WHAT THE TASK ASKS = Reproduce all of the data exactly, with no line skipped.

AVAILABLE DATA =
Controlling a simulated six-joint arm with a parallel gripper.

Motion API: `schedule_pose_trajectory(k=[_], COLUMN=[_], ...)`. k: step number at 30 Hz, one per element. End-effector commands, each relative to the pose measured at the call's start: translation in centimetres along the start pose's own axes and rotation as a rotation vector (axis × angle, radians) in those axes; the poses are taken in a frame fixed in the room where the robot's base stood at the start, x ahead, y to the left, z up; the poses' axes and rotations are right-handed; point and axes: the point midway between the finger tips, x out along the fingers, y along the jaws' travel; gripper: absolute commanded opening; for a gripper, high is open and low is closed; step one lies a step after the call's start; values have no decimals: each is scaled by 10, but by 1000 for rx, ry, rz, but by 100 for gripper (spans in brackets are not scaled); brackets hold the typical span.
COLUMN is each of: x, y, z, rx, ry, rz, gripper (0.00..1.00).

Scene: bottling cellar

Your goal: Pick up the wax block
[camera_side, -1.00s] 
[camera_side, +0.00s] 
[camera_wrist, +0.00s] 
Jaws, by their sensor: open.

RESULT FOR THIS EXERCISE =
Controlling a simulated six-joint arm with a parallel gripper.

Motion API: `schedule_pose_trajectory(k=[_], COLUMN=[_], ...)`. k: step number at 30 Hz, one per element. End-effector commands, each relative to the pose measured at the call's start: translation in centimetres along the start pose's own axes and rotation as a rotation vector (axis × angle, radians) in those axes; the poses are taken in a frame fixed in the room where the robot's base stood at the start, x ahead, y to the left, z up; the poses' axes and rotations are right-handed; point and axes: the point midway between the finger tips, x out along the fingers, y along the jaws' travel; gripper: absolute commanded opening; for a gripper, high is open and low is closed; step one lies a step after the call's start; values have no decimals: each is scaled by 10, but by 1000 for rx, ry, rz, but by 100 for gripper (spans in brackets are not scaled); brackets hold the typical span.
COLUMN is each of: x, y, z, rx, ry, rz, gripper (0.00..1.00).

Scene: bottling cellar

Your goal: Pick up the wax block
[camera_side, -1.00s] 
[camera_side, +0.00s] 
[camera_wrist, +0.00s] 
Jaws, by their sensor: open.

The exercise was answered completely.